Arpaio, who rarely declines an interview request, commented on the ethics panel rulings Tuesday only through a written statement that described Thomas as a "hard-working professional who served the people of this county for many years."
Arpaio also said in the statement, "Today's decision no doubt is a disappointment to Andrew Thomas, his family and his colleagues."
The sheriff it would be inappropriate to comment further.
County officials who were targeted in the investigations say the sheriff has run baseless investigations and tried to intimidate county workers for years.
Arpaio and Thomas became embroiled in a yearlong political blood feud with county officials, including County Supervisors Wilcox and Don Stapley.
They brought criminal charges against the officials and a then-Superior Court Judge Gary Donahoe in December 2009.
All three cases were dismissed after a judge ruled that Thomas prosecuted one of the officials for political gain and had a conflict of interest in pressing the case.
The ethics panel ruled that Thomas and Aubuchon broke criminal intimidation and perjury laws in knowingly bringing false bribery charges against Donahoe.
"It was clear to us that Mr. Thomas and Ms. Aubuchon were not working independent of the sheriff and vice versa," said John Gleason, an attorney who led the case on behalf of the State Bar of Arizona.
Other county officials and judges who were at odds with Arpaio and Thomas also were investigated but weren't charged with crimes.
Thomas, who called the ethics case against a "political witch hunt," said the decision to charge the judge had nothing to do with the decisions the judge issued against his office.
The panel pointed out the testimony of a sheriff's investigator who recounted the reactions of Aubuchon and Hendershott when they learned the court hearing had been called off. The investigator said Aubuchon looked pleased and Hendershott said, "checkmate."

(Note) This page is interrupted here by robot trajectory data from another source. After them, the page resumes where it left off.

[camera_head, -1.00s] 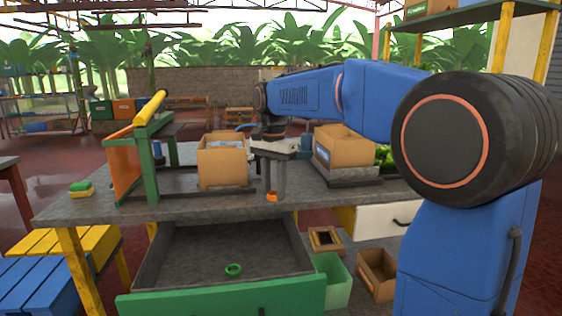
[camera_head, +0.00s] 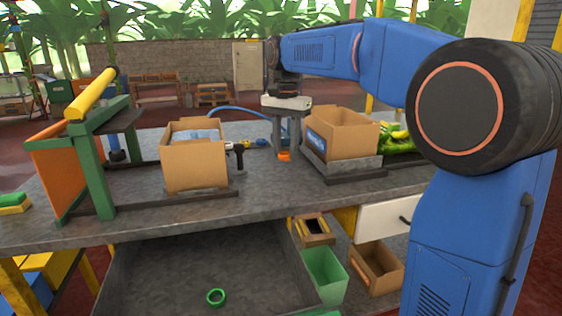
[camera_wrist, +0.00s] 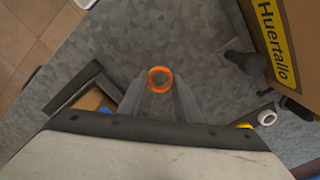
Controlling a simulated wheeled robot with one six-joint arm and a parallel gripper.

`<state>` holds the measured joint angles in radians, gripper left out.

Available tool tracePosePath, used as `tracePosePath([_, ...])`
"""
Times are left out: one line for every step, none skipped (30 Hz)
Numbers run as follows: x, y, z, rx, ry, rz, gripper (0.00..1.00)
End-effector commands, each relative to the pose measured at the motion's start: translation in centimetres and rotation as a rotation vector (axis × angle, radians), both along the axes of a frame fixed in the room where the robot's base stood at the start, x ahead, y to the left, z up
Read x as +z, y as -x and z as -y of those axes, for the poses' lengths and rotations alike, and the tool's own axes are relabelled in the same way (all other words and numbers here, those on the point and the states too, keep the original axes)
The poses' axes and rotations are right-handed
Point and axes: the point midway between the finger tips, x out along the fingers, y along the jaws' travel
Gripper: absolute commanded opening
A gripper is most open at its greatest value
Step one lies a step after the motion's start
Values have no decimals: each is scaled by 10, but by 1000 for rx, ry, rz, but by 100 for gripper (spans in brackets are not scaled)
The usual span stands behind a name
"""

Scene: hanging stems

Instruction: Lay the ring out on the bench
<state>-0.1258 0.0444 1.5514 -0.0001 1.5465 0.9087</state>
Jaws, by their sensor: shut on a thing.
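My gripper (camera_head: 284,152) is shut on an orange ring (camera_head: 284,156), over the bench top (camera_head: 258,190) between two cardboard boxes. In the wrist view the orange ring (camera_wrist: 160,79) sits at the tips of the two grey fingers, with the speckled bench (camera_wrist: 140,45) behind it. I cannot tell whether the ring touches the bench.
An open cardboard box (camera_head: 193,165) stands left of my gripper, and another (camera_head: 342,136) stands close on the right. A green and orange frame (camera_head: 95,165) is at the left end. Yellow-green produce (camera_head: 396,138) lies at the right. Bare bench lies in front.

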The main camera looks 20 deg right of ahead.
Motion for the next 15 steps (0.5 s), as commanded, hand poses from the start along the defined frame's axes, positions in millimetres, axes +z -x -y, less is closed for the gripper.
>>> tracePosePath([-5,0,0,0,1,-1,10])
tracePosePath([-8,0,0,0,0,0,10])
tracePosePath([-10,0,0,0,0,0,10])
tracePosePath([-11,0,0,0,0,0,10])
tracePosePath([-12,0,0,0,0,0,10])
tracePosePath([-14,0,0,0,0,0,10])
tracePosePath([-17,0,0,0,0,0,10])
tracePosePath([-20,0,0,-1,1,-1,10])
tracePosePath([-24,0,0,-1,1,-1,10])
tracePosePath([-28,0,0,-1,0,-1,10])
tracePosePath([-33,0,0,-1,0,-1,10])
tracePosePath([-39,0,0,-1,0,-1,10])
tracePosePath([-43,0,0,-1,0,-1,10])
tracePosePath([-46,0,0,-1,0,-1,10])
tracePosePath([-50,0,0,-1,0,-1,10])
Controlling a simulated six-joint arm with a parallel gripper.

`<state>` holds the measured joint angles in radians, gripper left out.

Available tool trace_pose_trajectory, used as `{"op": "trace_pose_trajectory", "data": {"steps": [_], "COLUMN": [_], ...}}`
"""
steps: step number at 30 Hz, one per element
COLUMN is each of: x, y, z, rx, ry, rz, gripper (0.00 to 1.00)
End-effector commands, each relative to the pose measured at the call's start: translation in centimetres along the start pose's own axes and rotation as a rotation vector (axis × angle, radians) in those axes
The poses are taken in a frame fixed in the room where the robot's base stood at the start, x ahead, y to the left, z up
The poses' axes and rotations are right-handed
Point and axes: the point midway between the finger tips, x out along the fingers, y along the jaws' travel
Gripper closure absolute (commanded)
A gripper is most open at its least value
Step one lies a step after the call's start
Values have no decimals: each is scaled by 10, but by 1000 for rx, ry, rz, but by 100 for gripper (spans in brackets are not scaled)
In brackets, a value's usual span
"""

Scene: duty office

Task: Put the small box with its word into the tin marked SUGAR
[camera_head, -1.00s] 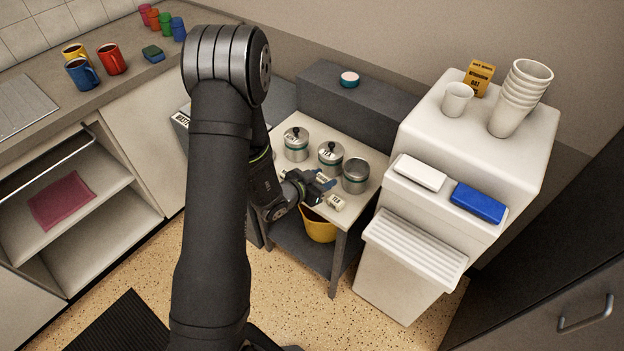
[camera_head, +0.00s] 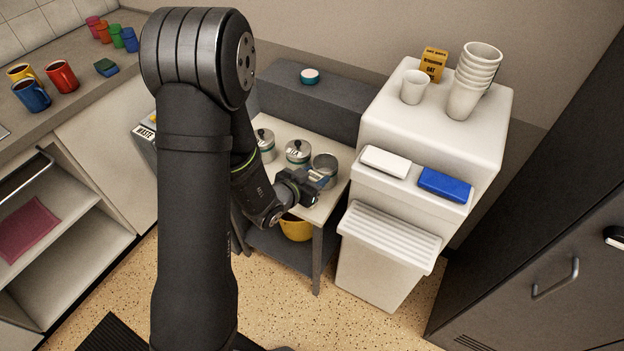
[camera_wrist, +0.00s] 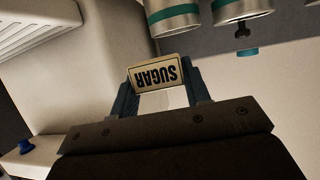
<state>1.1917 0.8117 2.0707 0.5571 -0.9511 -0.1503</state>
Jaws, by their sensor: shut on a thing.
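My gripper (camera_head: 320,179) is shut on a small cream box (camera_wrist: 158,75) with the word SUGAR, upside down in the wrist view. The fingers (camera_wrist: 161,98) grip its two sides; in the head view I cannot make the box out. The gripper is above the small table, in front of the open metal tin (camera_head: 325,163). This lidless tin has a green band and also shows in the wrist view (camera_wrist: 173,17), apart from the box. Its marking is unreadable. A lidded tin that seems marked TEA (camera_head: 298,154) and another lidded tin (camera_head: 265,147) stand left of it.
A white cabinet (camera_head: 400,220) stands close right of the table, bearing cups (camera_head: 475,80), a white block (camera_head: 385,161) and a blue block (camera_head: 445,184). A dark ledge (camera_head: 320,105) with a teal-and-white round thing (camera_head: 309,76) is behind. A yellow bucket (camera_head: 296,228) is below.

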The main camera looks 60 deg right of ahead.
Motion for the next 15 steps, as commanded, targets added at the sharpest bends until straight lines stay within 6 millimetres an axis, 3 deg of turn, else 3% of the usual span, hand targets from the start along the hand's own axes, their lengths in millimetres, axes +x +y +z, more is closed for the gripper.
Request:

The ruling said Hendershott credited Arpaio with coming up with the idea of charging the judge, and the sheriff's investigator who signed the criminal complaint hadn't done any investigation of Donahoe.
Separate from the attorney disciplinary case, a federal grand jury also has been investigating Arpaio's office on criminal abuse-of-power allegations since at least December 2009 and is specifically examining the investigative work of the sheriff's anti-public corruption squad that produced the unsuccessful probes.
Antonio Bustamante, a Phoenix civil rights attorney and critic of the sheriff's forays into immigration enforcement, said the Thomas decision, to some degree, politically hurts Arpaio, but he added that many voters don't realize Arpaio's office carried out the investigations.
"Those who know that Joe Arpaio was the investigative muscle behind much of what Thomas did will take note that Arpaio is tinged," Bustamante said.